Sotto il secondo profilo, anche il principio di legalità dell’amministrazione acquista pertanto una base più sicura ed assume significati ulteriori. Di pari passo, una volta distaccata la fonte soggettiva della legislazione degli organi che emanano i conseguenti atti amministrativi, diviene effettivo lo spazio nel quale la giustizia amministrativa può imporre il rispetto delle leggi da parte dell’esecutivo. E si consolidano allora le stesse libertà individuali che la Costituzione o le leggi proclamano.
Tutti i caratteri sopra elencati confluiscono nel principio di uguaglianza dei cittadini davanti alla legge. Nello Stato di diritto le leggi stesse non producono più privilegi: in questo senso l’eguaglianza viene a costituire il perno dell’intera forma in considerazione. Nello Stato di diritto in altre parole lo Stato in questione si limita a fungere da “gendarme”, prestabilendo una cornice giuridica entro la quale i singoli operatori siano liberi di agire, nel perseguimento dei loro personali interessi.
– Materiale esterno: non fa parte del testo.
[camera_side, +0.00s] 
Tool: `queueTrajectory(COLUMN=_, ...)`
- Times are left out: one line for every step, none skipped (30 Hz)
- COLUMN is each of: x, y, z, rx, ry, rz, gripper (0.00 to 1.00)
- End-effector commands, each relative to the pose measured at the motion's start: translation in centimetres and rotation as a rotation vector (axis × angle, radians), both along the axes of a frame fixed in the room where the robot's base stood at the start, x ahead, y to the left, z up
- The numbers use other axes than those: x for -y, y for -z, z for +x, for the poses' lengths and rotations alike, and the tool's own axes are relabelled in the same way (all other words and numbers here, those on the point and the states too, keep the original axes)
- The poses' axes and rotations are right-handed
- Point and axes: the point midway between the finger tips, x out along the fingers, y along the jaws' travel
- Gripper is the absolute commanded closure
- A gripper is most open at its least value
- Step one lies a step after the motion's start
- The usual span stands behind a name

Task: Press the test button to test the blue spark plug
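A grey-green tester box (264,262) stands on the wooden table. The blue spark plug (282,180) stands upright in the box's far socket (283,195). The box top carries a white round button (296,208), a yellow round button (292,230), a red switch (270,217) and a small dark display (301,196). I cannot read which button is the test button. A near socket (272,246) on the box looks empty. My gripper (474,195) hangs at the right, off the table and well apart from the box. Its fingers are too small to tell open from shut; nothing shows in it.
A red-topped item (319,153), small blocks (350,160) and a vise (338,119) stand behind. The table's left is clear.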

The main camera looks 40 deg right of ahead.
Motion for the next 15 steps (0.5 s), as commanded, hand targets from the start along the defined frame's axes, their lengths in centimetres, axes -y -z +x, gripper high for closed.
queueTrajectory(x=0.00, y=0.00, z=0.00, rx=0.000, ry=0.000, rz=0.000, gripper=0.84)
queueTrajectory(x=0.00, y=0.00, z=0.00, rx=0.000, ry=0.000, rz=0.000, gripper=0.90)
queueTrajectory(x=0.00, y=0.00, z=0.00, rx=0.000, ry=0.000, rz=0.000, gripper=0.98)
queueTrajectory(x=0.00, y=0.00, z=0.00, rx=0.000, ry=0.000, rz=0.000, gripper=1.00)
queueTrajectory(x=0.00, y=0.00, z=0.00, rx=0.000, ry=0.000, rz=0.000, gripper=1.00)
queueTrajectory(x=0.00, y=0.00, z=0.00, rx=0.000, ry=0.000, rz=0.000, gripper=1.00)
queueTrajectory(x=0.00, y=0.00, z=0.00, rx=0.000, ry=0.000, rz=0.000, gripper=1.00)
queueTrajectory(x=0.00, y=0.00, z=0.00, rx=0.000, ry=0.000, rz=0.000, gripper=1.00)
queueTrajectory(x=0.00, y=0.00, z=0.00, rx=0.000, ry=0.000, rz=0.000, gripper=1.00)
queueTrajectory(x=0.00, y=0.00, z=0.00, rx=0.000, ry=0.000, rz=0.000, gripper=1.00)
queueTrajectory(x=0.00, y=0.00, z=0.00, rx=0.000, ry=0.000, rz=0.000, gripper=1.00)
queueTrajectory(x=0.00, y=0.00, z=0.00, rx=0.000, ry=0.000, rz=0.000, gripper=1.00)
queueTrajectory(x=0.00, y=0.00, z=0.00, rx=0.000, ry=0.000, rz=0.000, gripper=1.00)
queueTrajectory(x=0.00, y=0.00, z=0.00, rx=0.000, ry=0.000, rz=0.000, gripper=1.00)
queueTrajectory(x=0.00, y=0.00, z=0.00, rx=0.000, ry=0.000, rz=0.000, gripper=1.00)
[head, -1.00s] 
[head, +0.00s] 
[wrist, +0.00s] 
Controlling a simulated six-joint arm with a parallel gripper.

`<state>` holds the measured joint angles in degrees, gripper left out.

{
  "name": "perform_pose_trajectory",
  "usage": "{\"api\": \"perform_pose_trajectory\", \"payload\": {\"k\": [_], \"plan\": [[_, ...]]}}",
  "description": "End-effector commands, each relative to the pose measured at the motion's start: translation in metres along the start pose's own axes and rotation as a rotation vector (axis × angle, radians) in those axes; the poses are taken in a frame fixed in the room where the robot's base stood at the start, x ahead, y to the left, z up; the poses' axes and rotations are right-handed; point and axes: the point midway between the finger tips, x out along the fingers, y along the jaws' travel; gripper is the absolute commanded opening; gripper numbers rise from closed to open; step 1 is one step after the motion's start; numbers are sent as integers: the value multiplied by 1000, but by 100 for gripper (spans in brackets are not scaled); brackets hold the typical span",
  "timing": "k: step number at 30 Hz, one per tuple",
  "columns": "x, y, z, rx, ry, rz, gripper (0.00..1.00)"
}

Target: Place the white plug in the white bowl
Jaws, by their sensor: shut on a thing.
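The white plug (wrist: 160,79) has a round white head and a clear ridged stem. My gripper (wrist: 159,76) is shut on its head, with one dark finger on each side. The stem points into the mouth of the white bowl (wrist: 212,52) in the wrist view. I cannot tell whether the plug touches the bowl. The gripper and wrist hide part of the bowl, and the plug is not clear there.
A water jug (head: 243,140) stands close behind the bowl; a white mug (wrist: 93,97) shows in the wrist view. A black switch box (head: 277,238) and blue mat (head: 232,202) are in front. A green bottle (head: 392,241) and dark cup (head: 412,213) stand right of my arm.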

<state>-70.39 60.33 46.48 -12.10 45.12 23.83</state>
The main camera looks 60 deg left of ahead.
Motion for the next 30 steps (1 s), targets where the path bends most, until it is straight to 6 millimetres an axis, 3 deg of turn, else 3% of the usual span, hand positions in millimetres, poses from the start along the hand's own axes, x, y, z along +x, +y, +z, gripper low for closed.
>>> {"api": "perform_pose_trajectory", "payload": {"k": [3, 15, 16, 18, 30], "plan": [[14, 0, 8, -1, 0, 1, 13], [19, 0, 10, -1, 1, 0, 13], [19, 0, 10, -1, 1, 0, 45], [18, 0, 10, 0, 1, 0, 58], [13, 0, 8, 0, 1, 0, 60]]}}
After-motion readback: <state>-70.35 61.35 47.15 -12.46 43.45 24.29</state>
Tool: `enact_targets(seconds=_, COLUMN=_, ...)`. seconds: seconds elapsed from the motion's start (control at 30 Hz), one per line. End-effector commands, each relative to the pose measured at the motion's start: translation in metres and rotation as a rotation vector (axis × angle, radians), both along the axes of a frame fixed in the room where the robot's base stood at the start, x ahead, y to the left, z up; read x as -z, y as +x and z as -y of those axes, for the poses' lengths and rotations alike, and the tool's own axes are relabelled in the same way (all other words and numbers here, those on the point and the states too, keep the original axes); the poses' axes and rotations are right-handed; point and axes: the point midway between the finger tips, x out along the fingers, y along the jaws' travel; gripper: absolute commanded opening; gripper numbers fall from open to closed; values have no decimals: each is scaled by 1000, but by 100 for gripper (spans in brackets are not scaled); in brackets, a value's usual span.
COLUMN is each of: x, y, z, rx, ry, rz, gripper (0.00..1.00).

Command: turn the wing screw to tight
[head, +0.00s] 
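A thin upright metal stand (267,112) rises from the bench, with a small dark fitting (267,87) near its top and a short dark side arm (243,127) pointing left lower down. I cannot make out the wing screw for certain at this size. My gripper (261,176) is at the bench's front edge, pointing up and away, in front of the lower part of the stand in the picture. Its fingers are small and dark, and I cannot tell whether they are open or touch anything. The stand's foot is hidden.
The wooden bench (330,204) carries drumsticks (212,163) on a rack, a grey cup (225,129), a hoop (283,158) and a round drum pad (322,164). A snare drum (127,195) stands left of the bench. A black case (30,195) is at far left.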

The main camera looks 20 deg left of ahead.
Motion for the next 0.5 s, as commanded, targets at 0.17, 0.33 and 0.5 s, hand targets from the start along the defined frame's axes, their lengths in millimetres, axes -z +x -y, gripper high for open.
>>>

In particolar modo dopo la soppressione degli apparati corporativi risalenti al medioevo viene impedita o ostacolata la costituzione di leghe sindacali, che avrebbe anch’essa l’effetto di alterare il libero incontro della domanda e dell’offerta sul mercato del lavoro nei confronti dei lavoratori e, più generalmente, i possidenti rispetto agli indigenti. Lo Stato ottocentesco di diritto dunque rappresenta l’esempio perfetto di un ordinamento liberale ma non democratico: che sulla carta assicura a tutti i cittadini eguali diritti civili, ma circoscrive invece la titolarità dei diritti politici.